13 thoughts on “Short guide to breaking in a new piston aircraft engine

  1. Why is it important to grind down these tips all at once in the beginning rather than letting them grind down on their own time through normal use? Isn’t this the reverse procedure from breaking in a car, where you drive it gently until the piston rings have conformed to the cylinder walls?

  2. Andrea: Busch says that a perfectly smooth newly machined surface is not “oil-wettable” because the oil just beads up. So it gets roughened with “220-grit stones” and that leaves sharp peaks that make the engine run hot due to friction. As noted above, the goal is to grind off the sharp peaks quickly.

    Consistent with what I’ve heard before, Busch says that “running a freshly honed cylinder at low power for any significant length of time can cause a condition known as ‘glazing’ in which a tough residue of carbonized oil builds up on the cylinder walls and stops the break-in process… Once the cylinder has become glazed, it’s no longer oil-wettable, and the only solution may be to remove and re-hone the cylinder and start the break-in process all over again.”

    Why don’t people have to do this with car engines? I don’t know!

    https://en.wikipedia.org/wiki/Break-in_(mechanical_run-in) covers this a bit. Maybe the car engine factories actually do run the engine hard for a few minutes before delivery? Or, more likely, using more sophisticated equipment, they are able to machine the cylinder walls with exactly the right structure in the first place?

    • Sound like you’d get a lot of exhaust contamination into the oil after doing this… I guess oil changes are more frequent on airplanes?

  3. Engine break in seems very finnicky, I wonder why they don’t break them in at the factory, especially for airplane engines.

    I wonder how F1 handles it? F1 engines need to be pre-warmed with hot oil before they can be started. F1 teams also wouldn’t want to waste track time breaking an engine in.

    Can anyone reference good scientific articles? Especially in the SAE journal?

  4. I’m reading the Busch book via your recommendation on this blog, while I’m working on my PPL. The history is fascinating. As a technology minded person, is kind of incredible to me that 60 years on Cirrus looked at all the options in the market and decided that the IO-360 is the best choice for the SR20 G6. How is it possible that there has been so little innovation in general aviation aircraft engines brought to mainstream market over more than half a century? (or actually the last one and a half centuries if you go back to the Otto design)

    Of course the obvious answers are regulation/certification and liability, but not sure I see how even these could cause such a glacial pace of innovation given the amount of money at stake in buying and maintaining and fuelling such an engine across the GA fleet.

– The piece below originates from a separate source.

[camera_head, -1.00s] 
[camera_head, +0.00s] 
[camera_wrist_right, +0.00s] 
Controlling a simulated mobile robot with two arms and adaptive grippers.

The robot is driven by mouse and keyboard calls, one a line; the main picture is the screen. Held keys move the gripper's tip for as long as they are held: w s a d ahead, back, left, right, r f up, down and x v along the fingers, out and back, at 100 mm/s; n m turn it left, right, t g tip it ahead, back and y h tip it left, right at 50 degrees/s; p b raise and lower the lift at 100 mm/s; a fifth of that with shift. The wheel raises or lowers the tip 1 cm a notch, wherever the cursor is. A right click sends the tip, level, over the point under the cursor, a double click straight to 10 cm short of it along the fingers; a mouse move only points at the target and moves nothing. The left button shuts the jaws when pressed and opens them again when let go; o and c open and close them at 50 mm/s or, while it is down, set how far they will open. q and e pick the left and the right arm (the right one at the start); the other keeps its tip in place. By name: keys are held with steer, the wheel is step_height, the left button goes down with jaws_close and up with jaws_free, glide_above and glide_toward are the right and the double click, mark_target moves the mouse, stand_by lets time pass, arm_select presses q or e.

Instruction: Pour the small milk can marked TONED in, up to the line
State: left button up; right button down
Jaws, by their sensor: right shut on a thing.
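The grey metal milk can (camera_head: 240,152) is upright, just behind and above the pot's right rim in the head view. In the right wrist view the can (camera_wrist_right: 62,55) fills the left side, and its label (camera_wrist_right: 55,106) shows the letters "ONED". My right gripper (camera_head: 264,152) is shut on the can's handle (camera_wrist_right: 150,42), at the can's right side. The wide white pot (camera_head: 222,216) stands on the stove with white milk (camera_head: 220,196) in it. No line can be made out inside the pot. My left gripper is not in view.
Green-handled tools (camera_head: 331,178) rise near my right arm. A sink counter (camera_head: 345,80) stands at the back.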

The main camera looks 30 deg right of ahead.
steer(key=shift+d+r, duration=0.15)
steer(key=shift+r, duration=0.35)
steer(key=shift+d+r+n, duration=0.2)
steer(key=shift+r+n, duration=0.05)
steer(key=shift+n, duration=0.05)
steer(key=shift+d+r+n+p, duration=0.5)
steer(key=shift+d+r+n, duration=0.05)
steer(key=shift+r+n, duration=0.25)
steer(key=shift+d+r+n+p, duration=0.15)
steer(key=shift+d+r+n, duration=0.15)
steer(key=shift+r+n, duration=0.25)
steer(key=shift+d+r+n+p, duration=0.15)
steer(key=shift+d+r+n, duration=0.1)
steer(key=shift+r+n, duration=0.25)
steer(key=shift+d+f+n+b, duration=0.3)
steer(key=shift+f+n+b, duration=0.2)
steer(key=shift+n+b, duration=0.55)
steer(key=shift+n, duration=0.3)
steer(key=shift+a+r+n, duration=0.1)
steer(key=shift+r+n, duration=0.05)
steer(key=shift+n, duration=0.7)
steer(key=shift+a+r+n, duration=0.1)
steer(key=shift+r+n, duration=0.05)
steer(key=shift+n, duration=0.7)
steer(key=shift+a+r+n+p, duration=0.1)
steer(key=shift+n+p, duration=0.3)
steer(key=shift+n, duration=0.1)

    • People say that the Porsche engine from the 1980s (see https://en.wikipedia.org/wiki/Porsche_PFM_3200 ) was a genuine breakthrough in terms of smoothness, noise, and ease of operation. The Wikipedia page notes that it was heavier and draggier (a word?), however.

      Without new materials, is there an obvious path to making a better engine? Plainly we could have much better controls for existing engines (but maybe they would just reduce pilot workload, not increase efficiency). But absent some kind of amazing ceramic that enables a high-compression diesel engine to be light, what would lead to a better reciprocating engine?

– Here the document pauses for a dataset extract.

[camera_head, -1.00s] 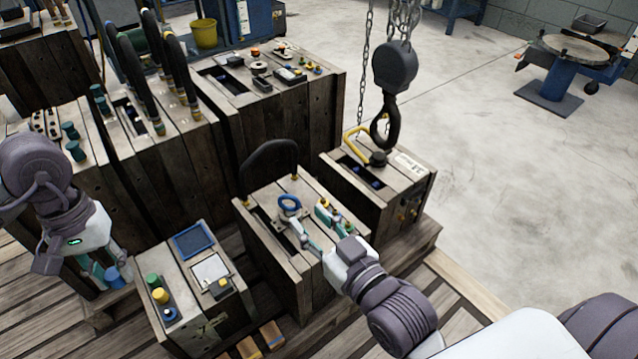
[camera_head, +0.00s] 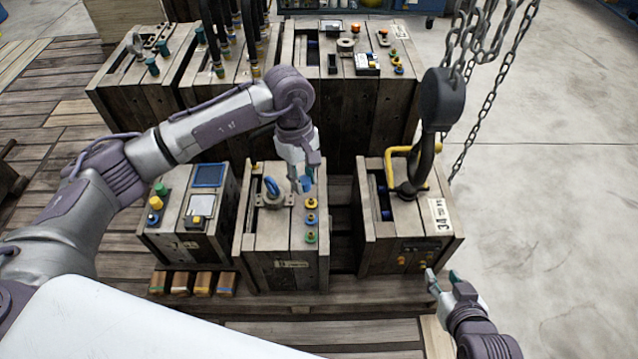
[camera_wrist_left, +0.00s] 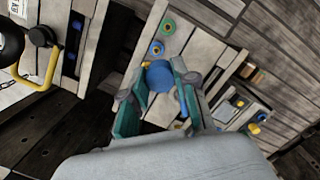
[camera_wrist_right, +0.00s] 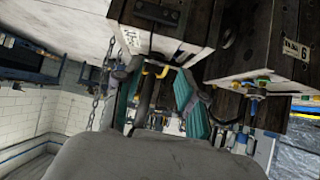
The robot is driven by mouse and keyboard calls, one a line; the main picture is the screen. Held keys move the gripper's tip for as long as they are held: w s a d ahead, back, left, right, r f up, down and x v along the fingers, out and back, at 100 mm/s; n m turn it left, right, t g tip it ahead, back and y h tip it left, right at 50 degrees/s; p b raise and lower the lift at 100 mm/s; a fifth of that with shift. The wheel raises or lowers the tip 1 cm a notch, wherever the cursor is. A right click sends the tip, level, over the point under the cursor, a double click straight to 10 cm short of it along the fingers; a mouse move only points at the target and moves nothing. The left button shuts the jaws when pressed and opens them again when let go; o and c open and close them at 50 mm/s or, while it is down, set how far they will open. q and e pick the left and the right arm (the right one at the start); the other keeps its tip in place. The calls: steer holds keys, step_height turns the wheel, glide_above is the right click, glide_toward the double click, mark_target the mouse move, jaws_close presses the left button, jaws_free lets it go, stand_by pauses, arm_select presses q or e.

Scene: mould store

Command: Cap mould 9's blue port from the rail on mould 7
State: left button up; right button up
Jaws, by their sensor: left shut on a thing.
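My left gripper (camera_head: 305,182) is shut on a blue cap (camera_wrist_left: 160,76), held above the middle mould (camera_head: 265,240). In the right wrist view, which looks inverted, this mould's label (camera_wrist_right: 296,49) reads as a 9 turned over. Its top has a row of yellow (camera_head: 311,203), blue (camera_head: 310,218) and green (camera_head: 310,238) ports. The cap appears apart from the blue port. The left-front mould (camera_head: 175,245) carries green (camera_head: 160,188), yellow (camera_head: 156,203) and blue (camera_head: 153,219) pieces; its number is unreadable. My right gripper (camera_head: 441,281) is open and empty, front right.
Larger moulds with upright hoses (camera_head: 215,45) stand behind. The concrete floor at right is clear.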

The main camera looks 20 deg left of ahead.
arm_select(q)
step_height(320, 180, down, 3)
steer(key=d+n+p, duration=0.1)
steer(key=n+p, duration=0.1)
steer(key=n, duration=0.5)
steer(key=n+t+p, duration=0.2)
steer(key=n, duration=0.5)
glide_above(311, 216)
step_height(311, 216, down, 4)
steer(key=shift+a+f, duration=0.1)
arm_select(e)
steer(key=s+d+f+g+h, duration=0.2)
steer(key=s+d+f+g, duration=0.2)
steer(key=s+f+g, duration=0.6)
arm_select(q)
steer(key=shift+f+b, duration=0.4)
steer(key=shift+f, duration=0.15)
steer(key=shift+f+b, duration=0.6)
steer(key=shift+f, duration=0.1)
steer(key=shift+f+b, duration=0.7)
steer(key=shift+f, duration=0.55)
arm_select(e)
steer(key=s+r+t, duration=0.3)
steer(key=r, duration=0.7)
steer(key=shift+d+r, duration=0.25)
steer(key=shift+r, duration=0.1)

  5. I recently came across this site for the first time. I was searching fuel mpg of an airliner. I read lots of technical articles, possibly to an obsessive level…
    These blogs are interesting enough for you to possibly write books on light airplane engines and aircraft mechanism in general.
    Re. breaking-in engines. Since 1980, I must have rebuilt at least 300 Citroen Diesel engines. Even with those with star-ship mileages on the odometer, the original honing marks patterns can clearly be seen. I think that other than avoiding the dreaded bore-glazing (ask VW) you mentioned, traditional break-in is now an obsolete ritual.
    Thanks for another great website to keep me from restoring my own Citroen diesel : -)
    Who’d have known fifteen year ago that old people – like myself – would be reading stuff on a computer screen!!
    I’ve learnt more in five years than the last fifty. Thank you.

  6. @Paddy: it’s a trade off between performance and durability. 15,000rpm F1 engines are only engineered to last 3000km (15 hours?).

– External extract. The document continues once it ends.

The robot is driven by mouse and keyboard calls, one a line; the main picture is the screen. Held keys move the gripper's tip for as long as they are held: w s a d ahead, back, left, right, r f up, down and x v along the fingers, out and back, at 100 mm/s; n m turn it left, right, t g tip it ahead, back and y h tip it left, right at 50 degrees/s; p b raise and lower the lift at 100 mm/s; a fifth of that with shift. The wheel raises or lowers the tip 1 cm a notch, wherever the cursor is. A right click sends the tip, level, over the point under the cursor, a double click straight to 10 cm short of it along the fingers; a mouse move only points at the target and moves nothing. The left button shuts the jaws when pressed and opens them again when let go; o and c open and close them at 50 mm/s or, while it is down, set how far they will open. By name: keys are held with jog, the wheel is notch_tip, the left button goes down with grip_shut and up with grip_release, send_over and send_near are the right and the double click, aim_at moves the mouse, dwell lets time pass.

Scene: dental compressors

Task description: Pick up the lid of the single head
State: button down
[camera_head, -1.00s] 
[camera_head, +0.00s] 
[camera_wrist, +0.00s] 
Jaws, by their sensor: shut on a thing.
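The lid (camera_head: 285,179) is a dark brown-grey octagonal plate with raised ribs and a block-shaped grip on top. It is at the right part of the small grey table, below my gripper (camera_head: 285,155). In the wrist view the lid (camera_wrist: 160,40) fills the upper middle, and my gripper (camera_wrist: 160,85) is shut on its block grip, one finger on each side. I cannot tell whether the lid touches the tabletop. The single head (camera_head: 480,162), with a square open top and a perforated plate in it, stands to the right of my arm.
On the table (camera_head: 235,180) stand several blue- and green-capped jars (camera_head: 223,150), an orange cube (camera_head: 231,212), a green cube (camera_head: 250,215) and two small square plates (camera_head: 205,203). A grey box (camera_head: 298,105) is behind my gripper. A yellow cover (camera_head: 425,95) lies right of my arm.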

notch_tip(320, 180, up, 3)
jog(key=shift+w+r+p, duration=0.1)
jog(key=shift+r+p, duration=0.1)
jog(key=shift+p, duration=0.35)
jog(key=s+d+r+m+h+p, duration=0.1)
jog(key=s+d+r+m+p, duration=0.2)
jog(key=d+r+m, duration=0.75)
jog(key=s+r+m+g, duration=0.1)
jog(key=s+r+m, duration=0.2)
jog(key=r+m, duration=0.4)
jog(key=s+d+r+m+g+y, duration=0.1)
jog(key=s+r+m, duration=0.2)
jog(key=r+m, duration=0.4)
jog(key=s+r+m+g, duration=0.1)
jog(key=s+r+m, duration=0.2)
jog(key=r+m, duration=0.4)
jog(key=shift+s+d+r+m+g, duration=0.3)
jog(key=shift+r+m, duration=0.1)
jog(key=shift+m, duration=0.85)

    Similarly, 9000rpm Porsche GT3 engines are raced immediately with no break-in, but require rebuilds every 25-50 hours (=$45k, +$30k for transmission rebuild too). This gives GT3 race cars operating costs/hour similar to a large business jet.

  7. But absent some kind of amazing ceramic that enables a high-compression diesel engine to be light, what would lead to a better reciprocating engine?

    Automotive engines have gotten much better in the last 50 years. Large 5 liter V-8s (after emission controls were introduced) made as little as 140 hp or less than 30 hp/liter. Nowadays, 100 hp/liter is not uncommon. You can either keep the same size engine and have a lot more power than in the past or else go with a smaller /lighter engine for the same amount of power. How did the do this? Electronic fuel injection (and more recently, direct injection), electronic ignition, overhead cam instead of overhead valve, turbo charging, etc.

  8. In auto engines, the modern goal is to achieve a “plateau finish” before the engine is even run. This finish has the microscopic valleys that are needed to retain oil, but the mountain peaks are pre-worn off so that less break-in is necessary. Instead of mountains and valleys like saw teeth you have plateaus (where the tips have been shaved off the mountains) and valleys.

    https://www.enginebuildermag.com/2000/09/cylinder-bore-surface-finishes/

    I don’t know if the plateau finish has not made its way to the aircraft sector.

    Regarding what Donald said, even in a high mileage engine, the crossed hatched valleys created by honing will still be visible but the peaks will have worn away – this would not be visible to the naked eye.

  9. The advice I’ve always gotten regarding a new or rebuilt automobile engine was to run it hard during the break-in period.